Not that the summer was a complete loss for big studio movies. While Finding Nemo was busy making a bundle, it also upheld the honor of American commercial movie-making; and if you had a 4-year-old at home, it set loose many hours of talk, some of which might touch upon the movie itself. But what Finding Nemo did, it accomplished virtually single-finned. The summer’s other wounded-animal epic, Seabiscuit, achieved a smidgen of critical honor but no great success. I ran across few people who were burning to discuss it; and there were none who cared to join me in pondering the unjustly maligned Charlie’s Angels: Full Throttle. (Where, among the critics, was this film’s Jacques Rivette, ready to declare that the proof of its director’s genius lay simply and self-evidently in what you saw on the screen?)
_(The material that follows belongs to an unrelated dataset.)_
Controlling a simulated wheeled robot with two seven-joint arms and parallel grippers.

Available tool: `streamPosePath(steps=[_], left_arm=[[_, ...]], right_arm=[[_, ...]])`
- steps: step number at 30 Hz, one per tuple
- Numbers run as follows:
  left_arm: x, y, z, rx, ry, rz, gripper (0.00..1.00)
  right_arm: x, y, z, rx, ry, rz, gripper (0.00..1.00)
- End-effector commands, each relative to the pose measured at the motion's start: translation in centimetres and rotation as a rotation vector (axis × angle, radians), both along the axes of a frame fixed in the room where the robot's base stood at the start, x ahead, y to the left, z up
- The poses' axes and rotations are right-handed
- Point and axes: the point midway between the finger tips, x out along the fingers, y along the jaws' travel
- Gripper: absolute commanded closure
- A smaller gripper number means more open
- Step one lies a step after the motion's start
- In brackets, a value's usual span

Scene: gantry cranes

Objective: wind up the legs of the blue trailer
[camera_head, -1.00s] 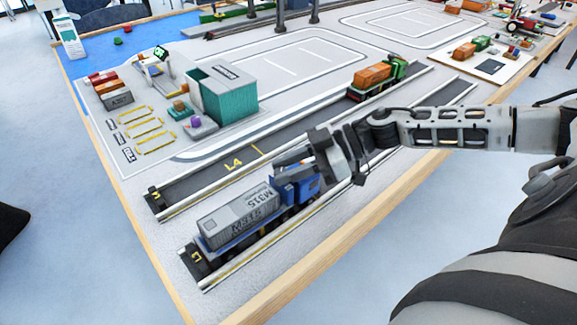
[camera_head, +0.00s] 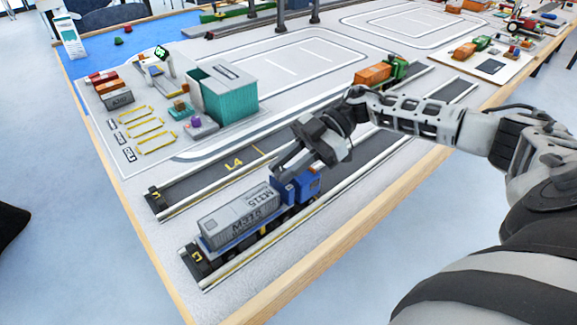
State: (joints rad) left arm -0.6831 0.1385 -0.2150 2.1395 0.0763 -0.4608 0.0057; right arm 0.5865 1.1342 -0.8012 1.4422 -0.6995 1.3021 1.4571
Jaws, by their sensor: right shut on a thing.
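The blue trailer (camera_head: 226,240) stands in the near lane at the lower left and carries a grey container (camera_head: 238,216) marked M315. A blue truck cab (camera_head: 304,185) stands at its right end. My right gripper (camera_head: 276,178) reaches down from the upper right to the trailer's front, by the gap between container and cab. Its jaws are shut on a small part there, which the fingers hide. The trailer's legs are too small and shadowed to make out. My left gripper is not in view.
A green truck with an orange container (camera_head: 374,76) stands in the far part of lane L4 (camera_head: 215,174). A teal shed (camera_head: 225,95) and stacked small containers (camera_head: 110,90) lie behind. The table's wooden edge (camera_head: 330,240) runs close along the near lane.

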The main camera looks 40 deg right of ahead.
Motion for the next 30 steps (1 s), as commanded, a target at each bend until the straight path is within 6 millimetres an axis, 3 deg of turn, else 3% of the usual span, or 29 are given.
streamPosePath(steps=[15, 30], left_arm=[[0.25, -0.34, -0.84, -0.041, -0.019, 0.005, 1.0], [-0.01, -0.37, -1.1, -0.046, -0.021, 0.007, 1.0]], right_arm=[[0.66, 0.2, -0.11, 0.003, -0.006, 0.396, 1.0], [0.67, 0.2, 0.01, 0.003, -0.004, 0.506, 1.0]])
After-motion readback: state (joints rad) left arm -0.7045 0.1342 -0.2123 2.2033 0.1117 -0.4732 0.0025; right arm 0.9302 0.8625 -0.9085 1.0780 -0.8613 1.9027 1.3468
So, with relief, I now mark the close of summer, and do so with news of two films from far outside the American commercial apparatus. They are the first features of young, talented filmmakers whose pictures are now opening in the United States after winning prizes at international festivals (where the young are marked as talented). The cheaper of the two movies (in all senses) and the better, Suddenly (Tan de Repente), comes from Argentina, where it was written and directed by Diego Lerman, based none too literally on the novel La Prueba by César Aira. The grander, more impressive-looking film, Carnage, comes officially from France but is also (by the wonders of co-production) from Spain and Belgium, where it was directed by Delphine Gleize, based on some odd ideas that were knocking around in her head.
Of course the reason people go to such pictures, or read about them, is not just to have a good time today but to guess at what moviedom might look like tomorrow. (I mean the sliver of movie territory that will be left unoccupied by either Terminator 6: Recall of the Machines or the release on DVD of installments one through five.) Looking ahead from the viewpoint of Suddenly and Carnage, I venture to predict this much: South America will remain home to at least one practitioner of an actor-centered, observational cinema, while Europe will continue to harbor at least one director of image-centered moral fables.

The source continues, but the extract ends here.